*REQUIRED WORK*:
Nothing but the lines from the one that contains "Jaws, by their" through the end of the listing should appear, set down exactly.

*DATA SEGMENT*:
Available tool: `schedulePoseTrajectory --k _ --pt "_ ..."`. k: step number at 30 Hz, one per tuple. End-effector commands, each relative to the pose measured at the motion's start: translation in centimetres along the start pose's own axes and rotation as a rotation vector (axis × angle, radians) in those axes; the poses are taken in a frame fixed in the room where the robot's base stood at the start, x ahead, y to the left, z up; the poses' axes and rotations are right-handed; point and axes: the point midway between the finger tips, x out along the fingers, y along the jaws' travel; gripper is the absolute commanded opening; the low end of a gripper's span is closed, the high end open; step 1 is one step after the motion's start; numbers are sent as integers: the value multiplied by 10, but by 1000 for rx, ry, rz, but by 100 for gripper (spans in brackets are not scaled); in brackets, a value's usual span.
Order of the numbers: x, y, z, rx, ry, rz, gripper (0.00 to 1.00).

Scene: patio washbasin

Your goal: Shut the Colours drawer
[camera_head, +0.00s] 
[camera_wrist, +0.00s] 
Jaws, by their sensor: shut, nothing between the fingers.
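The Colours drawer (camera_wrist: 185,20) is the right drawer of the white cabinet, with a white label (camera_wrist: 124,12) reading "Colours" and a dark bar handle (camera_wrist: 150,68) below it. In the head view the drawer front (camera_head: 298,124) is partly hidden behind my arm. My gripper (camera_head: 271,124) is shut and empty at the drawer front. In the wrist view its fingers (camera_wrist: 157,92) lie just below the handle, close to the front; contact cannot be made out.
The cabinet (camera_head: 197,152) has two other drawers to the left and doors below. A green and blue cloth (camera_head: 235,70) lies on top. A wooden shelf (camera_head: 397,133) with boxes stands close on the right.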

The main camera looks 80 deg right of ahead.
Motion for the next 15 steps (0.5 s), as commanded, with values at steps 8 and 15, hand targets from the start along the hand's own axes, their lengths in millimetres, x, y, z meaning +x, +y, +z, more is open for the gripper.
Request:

*RESPONSE BELOW*:
Jaws, by their sensor: shut, nothing between the fingers.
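The Colours drawer (camera_wrist: 185,20) is the right drawer of the white cabinet, with a white label (camera_wrist: 124,12) reading "Colours" and a dark bar handle (camera_wrist: 150,68) below it. In the head view the drawer front (camera_head: 298,124) is partly hidden behind my arm. My gripper (camera_head: 271,124) is shut and empty at the drawer front. In the wrist view its fingers (camera_wrist: 157,92) lie just below the handle, close to the front; contact cannot be made out.
The cabinet (camera_head: 197,152) has two other drawers to the left and doors below. A green and blue cloth (camera_head: 235,70) lies on top. A wooden shelf (camera_head: 397,133) with boxes stands close on the right.

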The main camera looks 80 deg right of ahead.
Motion for the next 15 steps (0.5 s), as commanded, with values at steps 8 and 15, hand targets from the start along the hand's own axes, their lengths in millimetres, x, y, z meaning +x, +y, +z, more is open for the gripper.
Request:

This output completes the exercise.